Remembering James Horner

by Brian | Jun 26, 2015

Growing up, there was never a time where a James Horner film score wasn’t playing. Be that on a movie screen, TV, headphones or in my memory. As a child of the ‘80s, I grew up on a steady diet of some of the most fantastic films ever to grace the screen and a number of them with scores by Horner. You could say that he scored a good portion of my childhood. Whether it was traveling through the streets of New York City in 1885 with Fievel, or playing chess in Central Park with Josh Waitzkin, or walking in the footsteps of history with the men of the 54th Regiment, or setting foot on Pandora, like John Williams and Jerry Goldsmith, Horner could always grasp the core of the story and elevate it to a level of emotional beauty (or tragedy) that stayed with you long after the film was over.

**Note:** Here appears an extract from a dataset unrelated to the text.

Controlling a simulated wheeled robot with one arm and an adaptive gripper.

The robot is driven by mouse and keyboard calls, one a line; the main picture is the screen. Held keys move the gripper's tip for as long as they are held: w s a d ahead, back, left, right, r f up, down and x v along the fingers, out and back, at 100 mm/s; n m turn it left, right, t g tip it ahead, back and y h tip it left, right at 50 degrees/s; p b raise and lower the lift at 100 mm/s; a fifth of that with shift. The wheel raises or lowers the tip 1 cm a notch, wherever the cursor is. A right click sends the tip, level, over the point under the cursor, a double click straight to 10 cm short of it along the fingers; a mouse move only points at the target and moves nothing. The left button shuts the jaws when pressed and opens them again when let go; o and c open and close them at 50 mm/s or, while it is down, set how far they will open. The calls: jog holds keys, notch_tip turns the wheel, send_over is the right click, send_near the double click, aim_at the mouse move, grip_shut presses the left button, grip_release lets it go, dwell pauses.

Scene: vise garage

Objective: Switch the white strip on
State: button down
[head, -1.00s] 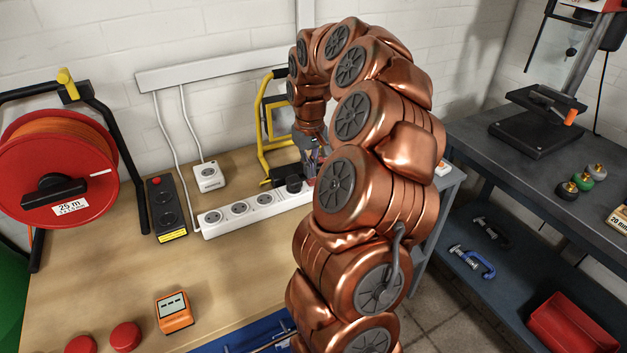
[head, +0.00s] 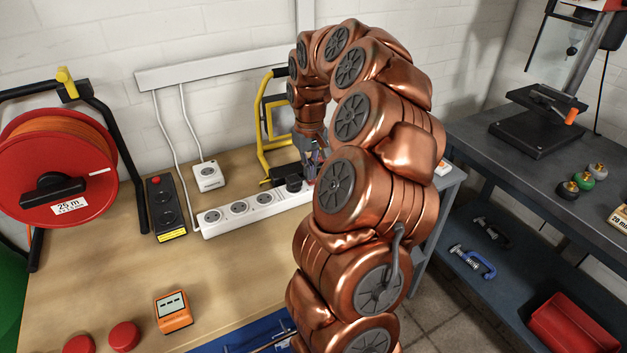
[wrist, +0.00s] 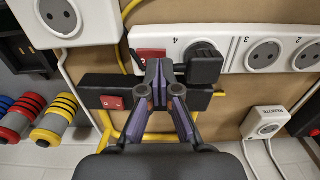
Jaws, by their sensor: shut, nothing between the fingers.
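The white strip (head: 226,227) lies on the wooden bench in the head view, its right end hidden behind my arm. In the wrist view the strip (wrist: 233,62) runs across the top with numbered sockets. Its red switch (wrist: 149,56) sits left of socket 4. A black plug (wrist: 205,64) is in socket 4. My gripper (wrist: 160,77) is shut and empty, its fingertips showing just below and partly over the right side of the red switch. I cannot tell whether they touch it, nor which way the switch is tipped. In the head view the gripper is partly hidden by my arm.
A black bar with a red switch (wrist: 112,102) and a yellow frame (head: 264,130) are close to the strip. A white labelled socket box (head: 209,177), a black strip (head: 165,207) and a red cable reel (head: 58,165) are further left.

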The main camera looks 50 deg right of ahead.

Like others, I have been posting my some of my favorite cues over the past 96 hours via my Twitter feed. Friends of mine in the film score community, and some of my family members know how much I love Horner’s music. While Williams, Goldsmith, and many others also have written many scores I love, for some reason, more than any other, Horner’s scores just connect with me. He was always great at scoring the raw emotion of a scene, and there are many examples I could draw from, but here’s a few: the reunion in “An American Tale,” the launch sequence in “Apollo 13,” the finale of “Legends of the Fall,” Russell Crowe’s performance in the whole of “A Beautiful Mind,” Rose saying goodbye to Jack in “Titanic,” all while powerful scenes in their own right, but Horner’s music simply grounds them in the reality of that moment in the film and allows the audience to escape further into the scene through the notes in his music. This was something Horner could do in spades.

The last few years of his life, I felt that Horner’s music was entering a kind of second renaissance. He not only composed his first concert work in 30 years, the fantastic and beautiful “Pas de Deux,” but his scores to “Black Gold,” “Wolf Totem,” and especially “The Amazing Spider-Man” all rank as some of his best. Later this year we’ll hear his final film scores with “Southpaw” and “The 33.” Horner’s next scores were to be Antoine Fuqua’s remake of “The Magnificent Seven” and James Cameron’s next “Avatar” films. I don’t know about you, but those films will be bittersweet for me come release time.

I never had the pleasure to meet James Horner, but I’d like to think that his music was a reflection of who he was as a person. Music touches all of our lives and his scores were no different. (This was no more evident than on Monday night when #JamesHorner was trending number two worldwide on Twitter.) While I’ve been playing his music non-stop since I heard about his death, the truth is that I’ve really been playing it since the late 1980s. And I’ve never stopped. And don’t plan to. Ever.

Thank you Mr. Horner for every note. You are sorely missed.